Bismillahirrahmanirrahim…
Happy Sayyidul Aayaam
Ada apa dengan kita...?
Segala puja dan puji hanya bagi Allah Ta’ala, shalawat
serta salam hanya tercurah keharibaan Baginda Nabi Rasulullah saw. Saudara dan
sahabatku yang dirahmati Allah swt, mari bersyukur atas segala nikmat dan
karunia yang telah kita terima, terlebih untuk karunia Iman dan Islam, Allahuma
a’inni ‘ala dzikrika wa syukrika wa husni ‘ibaadatik, aamiinn…
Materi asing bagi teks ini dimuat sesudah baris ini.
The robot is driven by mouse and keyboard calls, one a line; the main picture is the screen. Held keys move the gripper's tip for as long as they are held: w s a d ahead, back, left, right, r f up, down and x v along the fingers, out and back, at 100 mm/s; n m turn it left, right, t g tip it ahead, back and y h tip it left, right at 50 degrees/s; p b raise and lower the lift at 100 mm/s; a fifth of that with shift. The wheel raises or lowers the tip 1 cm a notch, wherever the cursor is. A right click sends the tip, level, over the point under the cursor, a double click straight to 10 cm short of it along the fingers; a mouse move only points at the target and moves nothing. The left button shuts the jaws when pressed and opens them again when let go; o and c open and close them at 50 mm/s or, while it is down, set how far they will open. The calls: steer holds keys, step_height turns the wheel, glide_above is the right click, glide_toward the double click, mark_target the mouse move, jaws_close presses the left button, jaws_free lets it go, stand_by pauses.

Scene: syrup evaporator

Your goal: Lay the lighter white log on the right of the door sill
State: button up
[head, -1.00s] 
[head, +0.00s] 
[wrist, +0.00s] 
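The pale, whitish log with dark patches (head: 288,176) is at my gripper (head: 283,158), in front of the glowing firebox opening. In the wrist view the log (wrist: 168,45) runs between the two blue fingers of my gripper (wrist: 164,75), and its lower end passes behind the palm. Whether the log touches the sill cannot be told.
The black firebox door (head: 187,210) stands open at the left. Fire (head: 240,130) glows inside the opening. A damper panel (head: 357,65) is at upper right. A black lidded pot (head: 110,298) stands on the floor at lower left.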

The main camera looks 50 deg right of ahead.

Mengapa kita menghujat?, mengapa kita mencaci? Terutama
dalam urusan beragama wabil khusus dalam urusan khilafiyah?. Beberapa waktu
yang lalu saya pernah membuat tulisan yang saya unggah di FB, isinya “Ada
suatu masa dimana sunnah digadang-gadang dan fardlu terabaikan, sebagaimana
firqah (golongan) diutamakan dan ukhuwah (persatuan) diabaikan.” Dalam menuliskan
ini perlu waktu berhari-hari bagi saya untuk mentafakuri dimana meletakkan “terabaikan”
dan dimana meletakkan “diabaikan”
Kita tidak akan membahas secara detail karena
khawatir ilmu saya masih jauh dari cukup untuk membahasnya, saya hanya akan
mencoba menghadirkan contoh-contoh saja dan semoga saudara dan sahabat dapat
menyimpulkannya.
Ada kisah tentang Dzul Khuwaisirah At Tamimi An
Najdi yang pernah memprotes Rasulullah saw soal keadilan saat pembagian hasil rampasan
perang. Protes ini membangkitkan kemarahan sahabat yg kemudian ditenangkan oleh
Rasulullah sambil berkata : “biarkan dia! Sesungguhnya dia
memiliki pengikut yang sholat kalian terasa remeh dibandingkan sholatnya, puasa
kalian terasa remeh dibandingkan dengan puasanya, mereka terlepas dari agama
sebagaimana anak panah yang terlepas dari busurnya……” HR. Muslim,
(2/743 dan 744).
Kisah satunya tentang orang yang
sama, dimana sahabat Khalid bin Walid ra bertanya tentang dia kepada Rasulullah
: ““Wahai Rasulullah, orang ini memiliki semua bekas dari ibadah-ibadah
sunnahnya: matanya merah karena banyak menangis, wajahnya memiliki dua garis di
atas pipinya bekas airmata yang selalu mengalir, kakinya bengkak karena lama
berdiri sepanjang malam (tahajjud) dan janggut mereka pun lebat”.
Rasulullah
saw menjawab : “camkan makna ayat ini : “qul in’kuntum tuhib’būnallāh fattabi’unī…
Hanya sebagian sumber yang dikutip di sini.